The Great Chinese Depression?
posted on: October 30, 2007
| about stocks:
It won't be long now. The signs have all come together. So many people have written about them and warned us that it seems punishment to reiterate them here.
For those of us who have seen the Chinese bubble form, we know that the truth cannot be avoided. Multiples of 70 times earnings for regional corporations without world class infrastructure or accounting are simply unsustainable at this point. For those caught up in the mania; the pain will be swift and overwhelming as the Shanghai and Shenzhen exchanges plummet at record pace due to heavy, unregulated leverage and naive first time investor hope.
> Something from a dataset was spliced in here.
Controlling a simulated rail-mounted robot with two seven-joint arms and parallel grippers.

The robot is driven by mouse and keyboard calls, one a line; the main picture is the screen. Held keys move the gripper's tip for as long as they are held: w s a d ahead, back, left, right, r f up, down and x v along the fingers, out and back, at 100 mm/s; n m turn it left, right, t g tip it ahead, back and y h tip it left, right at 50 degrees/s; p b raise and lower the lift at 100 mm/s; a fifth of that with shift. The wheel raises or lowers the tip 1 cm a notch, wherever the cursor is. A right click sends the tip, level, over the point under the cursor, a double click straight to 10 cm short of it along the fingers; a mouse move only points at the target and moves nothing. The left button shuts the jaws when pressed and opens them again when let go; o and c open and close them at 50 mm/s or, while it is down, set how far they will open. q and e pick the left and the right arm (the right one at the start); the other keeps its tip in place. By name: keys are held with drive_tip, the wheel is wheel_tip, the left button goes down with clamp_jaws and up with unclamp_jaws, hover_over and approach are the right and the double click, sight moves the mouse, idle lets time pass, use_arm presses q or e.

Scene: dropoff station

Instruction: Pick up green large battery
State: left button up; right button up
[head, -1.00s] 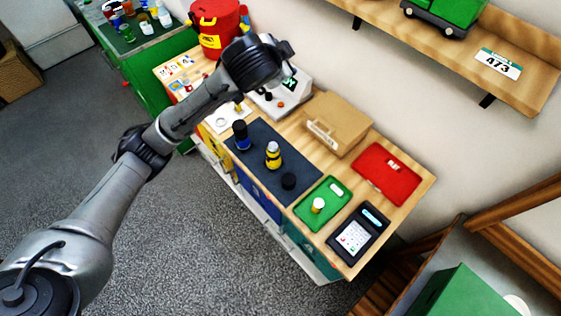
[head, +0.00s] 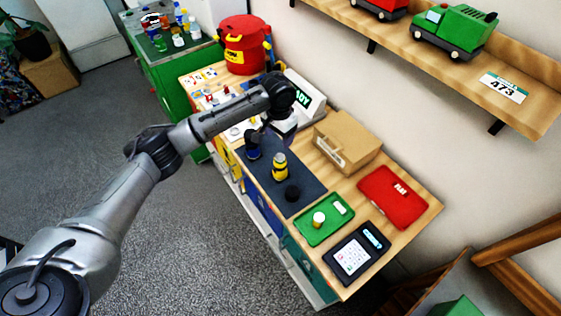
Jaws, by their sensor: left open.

Indeed, the pain won't be just for the common man. Chinese corporations too will feel the pinch as so many of them have invested so heavily to boost their own profits with equity market gains. Beyond the crash, a deeper question lingers: will this lead to a deep Chinese economic depression? History says 'yes'.
Every super bubble (1929, Tech Wreck, Japan 1988) has led to prolonged periods of economic malaise in which respective governments have gone to exceptional lengths to pull the country back from ruin. Like an unwritten law, it seems newly developing countries must go through this excited frenzy, depress and then slowly, steadily come back.
China's luckier than the West; we'll be here to help them when they fall. The U.S., Great Britain, Germany, France, etc had to suffer through depression and failed policies to reinvigorate their economies and eventually a world war.
In the long run China's prospects are fantastic, but the spiked bubbly they are currently consuming is nearing its end.